**Data provided**
— BEGIN —
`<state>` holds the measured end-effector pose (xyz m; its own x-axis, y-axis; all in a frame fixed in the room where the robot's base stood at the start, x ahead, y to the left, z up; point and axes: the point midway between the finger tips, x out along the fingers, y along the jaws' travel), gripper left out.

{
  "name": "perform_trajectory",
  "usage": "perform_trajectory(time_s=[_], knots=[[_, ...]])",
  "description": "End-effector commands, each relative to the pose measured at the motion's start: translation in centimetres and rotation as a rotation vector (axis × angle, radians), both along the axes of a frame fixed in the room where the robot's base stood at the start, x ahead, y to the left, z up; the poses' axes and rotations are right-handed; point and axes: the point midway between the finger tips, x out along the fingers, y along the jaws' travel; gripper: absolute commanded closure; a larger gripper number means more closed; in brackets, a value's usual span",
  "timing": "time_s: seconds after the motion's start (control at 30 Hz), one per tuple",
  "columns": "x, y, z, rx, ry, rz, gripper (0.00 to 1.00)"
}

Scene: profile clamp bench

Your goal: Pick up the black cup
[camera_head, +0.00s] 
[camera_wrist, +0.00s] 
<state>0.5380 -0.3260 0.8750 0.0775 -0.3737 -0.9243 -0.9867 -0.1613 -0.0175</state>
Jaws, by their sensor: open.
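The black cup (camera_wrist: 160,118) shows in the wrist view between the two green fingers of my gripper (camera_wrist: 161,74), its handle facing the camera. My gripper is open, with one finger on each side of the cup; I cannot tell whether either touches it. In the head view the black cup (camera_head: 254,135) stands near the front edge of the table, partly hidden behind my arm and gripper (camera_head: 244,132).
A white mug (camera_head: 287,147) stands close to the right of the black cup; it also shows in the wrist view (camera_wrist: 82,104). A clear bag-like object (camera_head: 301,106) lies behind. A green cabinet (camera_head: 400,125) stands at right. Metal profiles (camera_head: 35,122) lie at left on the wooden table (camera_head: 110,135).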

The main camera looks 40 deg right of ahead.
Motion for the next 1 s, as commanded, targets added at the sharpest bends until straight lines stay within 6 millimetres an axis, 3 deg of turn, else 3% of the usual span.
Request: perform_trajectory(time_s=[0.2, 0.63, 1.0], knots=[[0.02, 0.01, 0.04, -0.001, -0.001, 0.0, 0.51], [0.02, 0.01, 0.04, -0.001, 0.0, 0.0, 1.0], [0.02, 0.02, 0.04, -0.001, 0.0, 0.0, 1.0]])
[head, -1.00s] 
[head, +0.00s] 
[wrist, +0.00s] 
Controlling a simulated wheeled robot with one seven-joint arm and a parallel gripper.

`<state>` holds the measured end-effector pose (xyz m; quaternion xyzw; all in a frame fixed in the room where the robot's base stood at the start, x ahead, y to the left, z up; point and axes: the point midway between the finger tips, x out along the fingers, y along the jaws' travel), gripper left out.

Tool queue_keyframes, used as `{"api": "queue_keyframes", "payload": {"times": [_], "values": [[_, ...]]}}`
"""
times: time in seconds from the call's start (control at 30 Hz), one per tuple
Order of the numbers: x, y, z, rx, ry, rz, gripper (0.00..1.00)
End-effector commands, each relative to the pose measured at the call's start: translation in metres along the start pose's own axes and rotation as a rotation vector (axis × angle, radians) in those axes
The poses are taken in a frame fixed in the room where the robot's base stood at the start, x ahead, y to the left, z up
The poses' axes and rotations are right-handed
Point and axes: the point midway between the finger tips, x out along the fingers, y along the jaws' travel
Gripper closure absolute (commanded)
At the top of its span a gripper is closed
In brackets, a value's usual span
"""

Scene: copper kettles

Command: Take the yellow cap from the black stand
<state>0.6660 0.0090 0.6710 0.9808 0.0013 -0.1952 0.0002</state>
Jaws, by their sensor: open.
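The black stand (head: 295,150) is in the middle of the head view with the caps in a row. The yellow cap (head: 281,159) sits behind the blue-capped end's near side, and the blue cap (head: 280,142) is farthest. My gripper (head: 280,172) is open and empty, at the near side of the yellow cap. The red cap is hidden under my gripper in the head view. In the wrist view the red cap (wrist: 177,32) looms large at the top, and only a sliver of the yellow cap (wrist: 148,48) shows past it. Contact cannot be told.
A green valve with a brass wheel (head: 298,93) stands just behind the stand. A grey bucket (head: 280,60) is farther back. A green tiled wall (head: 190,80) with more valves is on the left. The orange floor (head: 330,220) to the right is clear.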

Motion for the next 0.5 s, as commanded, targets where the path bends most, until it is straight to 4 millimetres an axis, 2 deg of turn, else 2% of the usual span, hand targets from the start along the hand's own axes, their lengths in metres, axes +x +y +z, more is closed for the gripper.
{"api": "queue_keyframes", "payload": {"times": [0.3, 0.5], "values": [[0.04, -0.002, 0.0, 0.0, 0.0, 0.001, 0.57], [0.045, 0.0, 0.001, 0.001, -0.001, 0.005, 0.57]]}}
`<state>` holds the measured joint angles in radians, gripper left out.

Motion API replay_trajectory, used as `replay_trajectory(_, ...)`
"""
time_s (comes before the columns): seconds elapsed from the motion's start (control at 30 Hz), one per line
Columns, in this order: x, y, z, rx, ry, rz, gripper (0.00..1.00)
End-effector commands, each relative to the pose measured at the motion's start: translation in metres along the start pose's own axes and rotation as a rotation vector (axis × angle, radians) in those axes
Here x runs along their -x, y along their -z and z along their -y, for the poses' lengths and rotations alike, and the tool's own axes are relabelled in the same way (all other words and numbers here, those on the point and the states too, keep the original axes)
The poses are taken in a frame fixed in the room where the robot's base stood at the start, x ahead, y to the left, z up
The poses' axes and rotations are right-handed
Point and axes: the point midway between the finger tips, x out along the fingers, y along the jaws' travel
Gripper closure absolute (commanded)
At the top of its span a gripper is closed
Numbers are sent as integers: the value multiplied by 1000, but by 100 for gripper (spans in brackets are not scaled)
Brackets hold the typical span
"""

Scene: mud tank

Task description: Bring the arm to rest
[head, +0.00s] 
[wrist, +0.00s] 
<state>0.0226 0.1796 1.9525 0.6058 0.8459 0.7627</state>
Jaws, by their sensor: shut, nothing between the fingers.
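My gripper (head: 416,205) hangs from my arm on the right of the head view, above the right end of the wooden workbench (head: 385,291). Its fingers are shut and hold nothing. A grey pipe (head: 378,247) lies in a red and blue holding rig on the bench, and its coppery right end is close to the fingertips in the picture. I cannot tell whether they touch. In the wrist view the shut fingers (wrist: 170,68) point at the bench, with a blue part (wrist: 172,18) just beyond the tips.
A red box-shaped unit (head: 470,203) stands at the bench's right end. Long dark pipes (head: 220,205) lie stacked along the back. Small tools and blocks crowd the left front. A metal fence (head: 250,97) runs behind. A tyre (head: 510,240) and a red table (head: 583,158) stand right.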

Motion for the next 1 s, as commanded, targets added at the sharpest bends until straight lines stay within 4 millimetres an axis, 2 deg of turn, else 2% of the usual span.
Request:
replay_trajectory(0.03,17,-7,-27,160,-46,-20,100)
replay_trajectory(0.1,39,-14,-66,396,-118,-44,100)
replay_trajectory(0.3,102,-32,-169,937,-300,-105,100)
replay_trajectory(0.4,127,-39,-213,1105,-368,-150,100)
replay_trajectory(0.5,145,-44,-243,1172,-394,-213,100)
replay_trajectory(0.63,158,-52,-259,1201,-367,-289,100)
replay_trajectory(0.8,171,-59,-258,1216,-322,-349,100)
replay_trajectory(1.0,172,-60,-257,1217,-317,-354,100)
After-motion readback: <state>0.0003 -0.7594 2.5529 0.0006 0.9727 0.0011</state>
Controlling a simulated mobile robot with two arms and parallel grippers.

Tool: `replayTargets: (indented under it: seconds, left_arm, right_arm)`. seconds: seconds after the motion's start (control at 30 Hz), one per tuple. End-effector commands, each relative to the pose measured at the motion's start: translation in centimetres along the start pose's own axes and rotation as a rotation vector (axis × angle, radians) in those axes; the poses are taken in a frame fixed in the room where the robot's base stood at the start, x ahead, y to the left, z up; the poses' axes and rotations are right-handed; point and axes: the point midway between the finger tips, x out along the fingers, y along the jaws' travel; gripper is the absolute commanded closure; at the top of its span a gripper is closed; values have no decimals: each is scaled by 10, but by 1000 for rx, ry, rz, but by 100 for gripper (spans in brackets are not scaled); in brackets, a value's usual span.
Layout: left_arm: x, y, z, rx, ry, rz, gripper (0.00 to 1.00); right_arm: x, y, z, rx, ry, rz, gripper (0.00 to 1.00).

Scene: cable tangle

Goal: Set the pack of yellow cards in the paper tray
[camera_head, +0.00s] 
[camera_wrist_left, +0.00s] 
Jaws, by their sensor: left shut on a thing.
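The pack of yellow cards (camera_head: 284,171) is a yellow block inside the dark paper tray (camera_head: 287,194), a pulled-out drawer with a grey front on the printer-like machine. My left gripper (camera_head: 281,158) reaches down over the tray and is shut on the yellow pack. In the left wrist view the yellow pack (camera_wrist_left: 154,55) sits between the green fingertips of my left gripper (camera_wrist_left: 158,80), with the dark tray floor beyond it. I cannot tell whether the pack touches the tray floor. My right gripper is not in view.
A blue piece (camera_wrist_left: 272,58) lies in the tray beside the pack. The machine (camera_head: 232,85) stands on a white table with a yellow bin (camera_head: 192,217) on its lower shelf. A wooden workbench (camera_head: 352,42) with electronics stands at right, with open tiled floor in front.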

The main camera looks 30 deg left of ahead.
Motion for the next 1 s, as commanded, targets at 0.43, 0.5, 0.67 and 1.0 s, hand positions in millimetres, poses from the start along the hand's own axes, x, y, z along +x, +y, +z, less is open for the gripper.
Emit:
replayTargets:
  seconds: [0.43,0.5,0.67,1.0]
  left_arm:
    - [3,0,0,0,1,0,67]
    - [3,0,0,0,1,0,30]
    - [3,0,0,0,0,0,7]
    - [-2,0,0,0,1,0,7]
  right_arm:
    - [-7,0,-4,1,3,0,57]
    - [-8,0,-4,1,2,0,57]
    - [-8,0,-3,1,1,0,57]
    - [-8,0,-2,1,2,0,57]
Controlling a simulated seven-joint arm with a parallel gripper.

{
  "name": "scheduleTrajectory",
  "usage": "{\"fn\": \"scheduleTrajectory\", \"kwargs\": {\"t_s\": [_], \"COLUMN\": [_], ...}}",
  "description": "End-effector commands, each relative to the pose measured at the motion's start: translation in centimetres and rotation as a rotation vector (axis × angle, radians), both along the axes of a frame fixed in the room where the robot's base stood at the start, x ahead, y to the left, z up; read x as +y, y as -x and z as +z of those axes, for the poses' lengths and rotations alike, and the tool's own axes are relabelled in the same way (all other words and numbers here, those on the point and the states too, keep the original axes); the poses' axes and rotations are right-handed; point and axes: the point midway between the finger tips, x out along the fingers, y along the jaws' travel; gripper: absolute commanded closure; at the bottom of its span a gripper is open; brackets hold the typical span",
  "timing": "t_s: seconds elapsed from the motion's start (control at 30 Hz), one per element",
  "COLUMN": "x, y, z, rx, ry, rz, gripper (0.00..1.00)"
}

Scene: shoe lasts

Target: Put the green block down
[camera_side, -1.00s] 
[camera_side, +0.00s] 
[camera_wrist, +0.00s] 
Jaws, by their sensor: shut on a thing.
— END —
**Set problem**
Quote only the lines from the line containing "[camera_side, +0.00s]" through the end of the entries, keeping the first and the last.

**Answer for this exercise**
[camera_side, +0.00s] 
[camera_wrist, +0.00s] 
Jaws, by their sensor: shut on a thing.

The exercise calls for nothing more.